* Task objective
The required output is the line that contains "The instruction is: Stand" plus every line after it in the listing below, copied exactly as it appears.

* Dataset entries
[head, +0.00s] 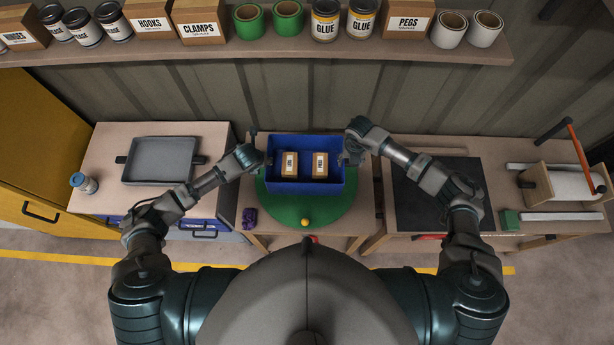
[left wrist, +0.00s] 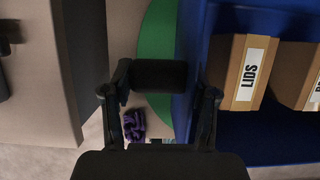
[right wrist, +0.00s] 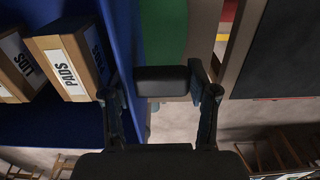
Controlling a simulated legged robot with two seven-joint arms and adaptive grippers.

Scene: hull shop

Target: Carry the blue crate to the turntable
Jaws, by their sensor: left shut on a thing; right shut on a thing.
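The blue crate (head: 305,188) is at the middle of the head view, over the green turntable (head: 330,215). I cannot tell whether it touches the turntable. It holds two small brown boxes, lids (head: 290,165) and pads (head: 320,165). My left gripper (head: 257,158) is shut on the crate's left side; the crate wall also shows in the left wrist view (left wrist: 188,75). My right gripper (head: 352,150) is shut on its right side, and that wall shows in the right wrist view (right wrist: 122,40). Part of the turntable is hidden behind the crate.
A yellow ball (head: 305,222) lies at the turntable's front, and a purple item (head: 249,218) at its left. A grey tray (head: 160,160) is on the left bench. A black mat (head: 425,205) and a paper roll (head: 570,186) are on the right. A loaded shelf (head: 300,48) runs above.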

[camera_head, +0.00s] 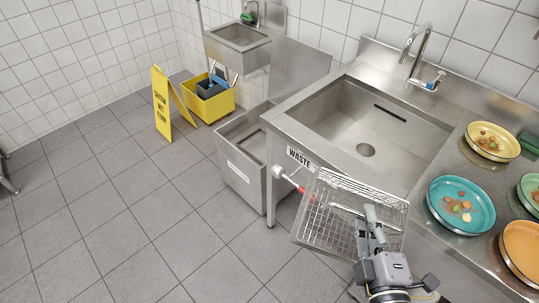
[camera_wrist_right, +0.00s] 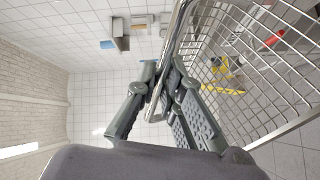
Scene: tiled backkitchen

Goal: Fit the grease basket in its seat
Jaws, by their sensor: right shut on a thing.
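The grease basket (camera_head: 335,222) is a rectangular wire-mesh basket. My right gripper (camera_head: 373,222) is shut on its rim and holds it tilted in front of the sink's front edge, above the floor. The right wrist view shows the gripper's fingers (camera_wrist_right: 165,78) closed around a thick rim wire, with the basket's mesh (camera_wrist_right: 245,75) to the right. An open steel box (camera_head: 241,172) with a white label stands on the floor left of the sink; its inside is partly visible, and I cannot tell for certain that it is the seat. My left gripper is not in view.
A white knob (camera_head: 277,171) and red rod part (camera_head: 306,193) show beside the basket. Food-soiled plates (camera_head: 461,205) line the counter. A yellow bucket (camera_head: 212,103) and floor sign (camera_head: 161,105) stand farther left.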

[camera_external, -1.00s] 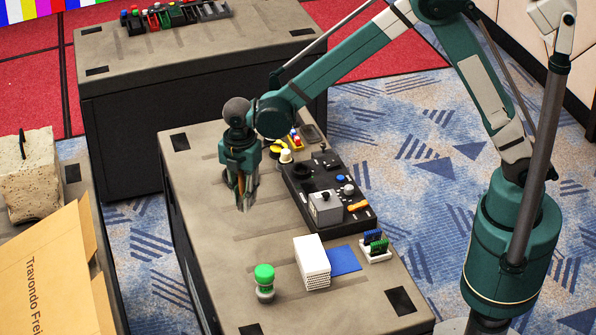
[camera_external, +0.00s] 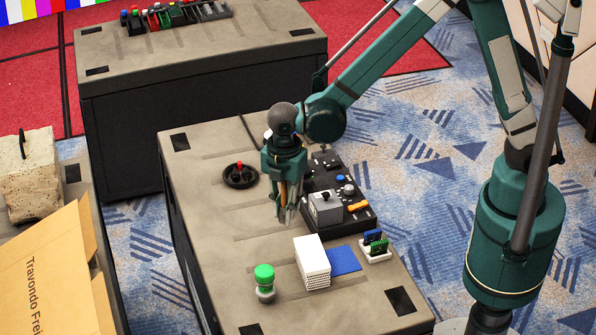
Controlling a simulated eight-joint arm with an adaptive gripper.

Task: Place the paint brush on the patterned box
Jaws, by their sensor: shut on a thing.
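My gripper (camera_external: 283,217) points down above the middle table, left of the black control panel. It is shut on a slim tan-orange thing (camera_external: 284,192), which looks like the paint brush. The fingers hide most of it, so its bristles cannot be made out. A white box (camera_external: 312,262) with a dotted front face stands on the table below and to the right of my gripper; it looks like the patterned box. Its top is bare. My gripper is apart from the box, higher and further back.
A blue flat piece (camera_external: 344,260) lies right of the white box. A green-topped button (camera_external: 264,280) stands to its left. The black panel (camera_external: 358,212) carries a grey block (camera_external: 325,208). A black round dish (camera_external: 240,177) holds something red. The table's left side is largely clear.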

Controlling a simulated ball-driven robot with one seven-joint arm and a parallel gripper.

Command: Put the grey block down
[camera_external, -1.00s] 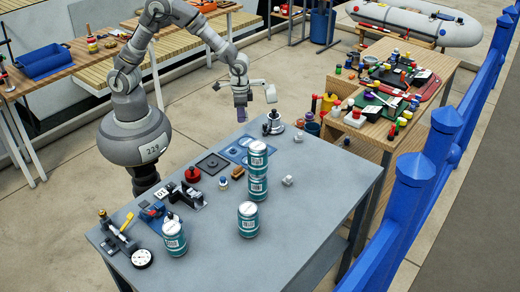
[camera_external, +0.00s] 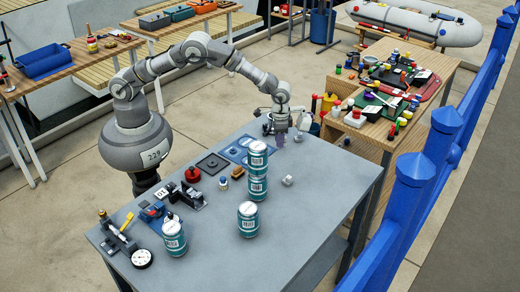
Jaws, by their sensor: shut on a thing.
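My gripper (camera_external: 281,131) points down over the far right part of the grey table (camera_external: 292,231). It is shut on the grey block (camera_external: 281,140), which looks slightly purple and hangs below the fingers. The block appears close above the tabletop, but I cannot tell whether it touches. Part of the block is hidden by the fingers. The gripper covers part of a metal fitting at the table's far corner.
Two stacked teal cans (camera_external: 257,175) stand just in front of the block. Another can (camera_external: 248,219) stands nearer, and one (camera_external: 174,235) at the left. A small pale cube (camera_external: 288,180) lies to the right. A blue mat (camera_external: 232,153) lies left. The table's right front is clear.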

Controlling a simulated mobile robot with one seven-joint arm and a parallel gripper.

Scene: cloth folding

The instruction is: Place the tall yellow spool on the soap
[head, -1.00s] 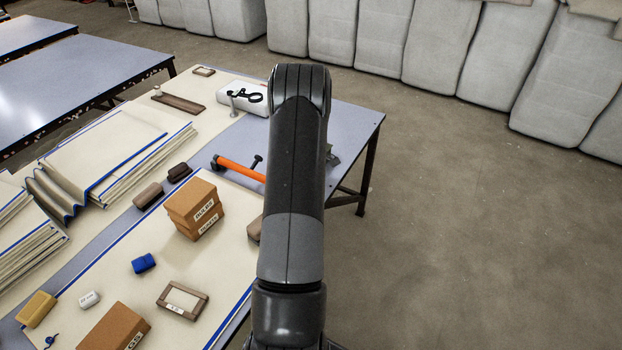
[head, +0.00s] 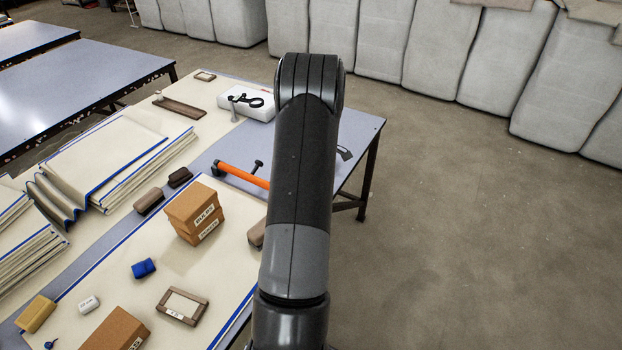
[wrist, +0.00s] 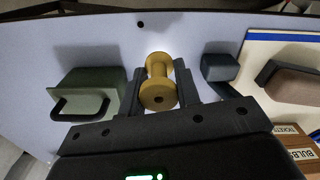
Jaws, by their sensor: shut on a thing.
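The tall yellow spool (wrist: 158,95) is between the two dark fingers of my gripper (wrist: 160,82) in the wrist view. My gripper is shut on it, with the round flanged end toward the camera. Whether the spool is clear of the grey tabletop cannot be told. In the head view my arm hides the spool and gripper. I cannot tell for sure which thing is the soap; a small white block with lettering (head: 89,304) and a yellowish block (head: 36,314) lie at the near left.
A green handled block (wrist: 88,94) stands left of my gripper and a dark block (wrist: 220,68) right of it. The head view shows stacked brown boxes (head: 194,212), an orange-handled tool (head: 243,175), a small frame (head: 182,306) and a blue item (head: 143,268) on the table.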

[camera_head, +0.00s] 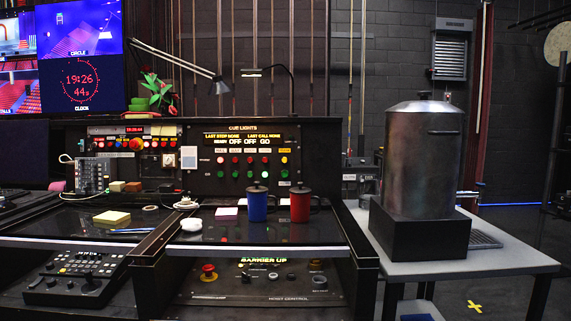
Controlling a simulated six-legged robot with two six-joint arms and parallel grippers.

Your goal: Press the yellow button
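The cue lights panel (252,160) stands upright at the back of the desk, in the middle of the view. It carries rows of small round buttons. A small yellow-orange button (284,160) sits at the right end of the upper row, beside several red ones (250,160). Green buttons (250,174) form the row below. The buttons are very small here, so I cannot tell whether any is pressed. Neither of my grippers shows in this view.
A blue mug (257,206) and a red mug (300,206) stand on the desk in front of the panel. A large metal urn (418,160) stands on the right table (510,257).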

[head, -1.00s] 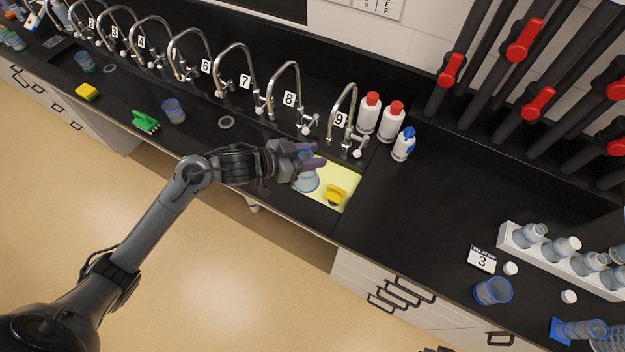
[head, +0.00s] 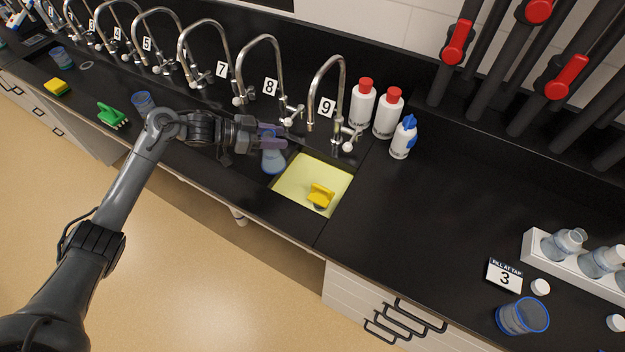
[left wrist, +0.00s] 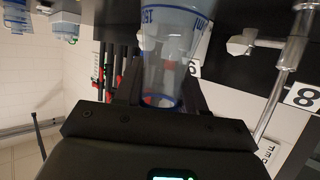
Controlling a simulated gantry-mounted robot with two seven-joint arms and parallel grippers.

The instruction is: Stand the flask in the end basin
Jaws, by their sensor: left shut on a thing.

* Completed task
The instruction is: Stand the flask in the end basin
Jaws, by their sensor: left shut on a thing.

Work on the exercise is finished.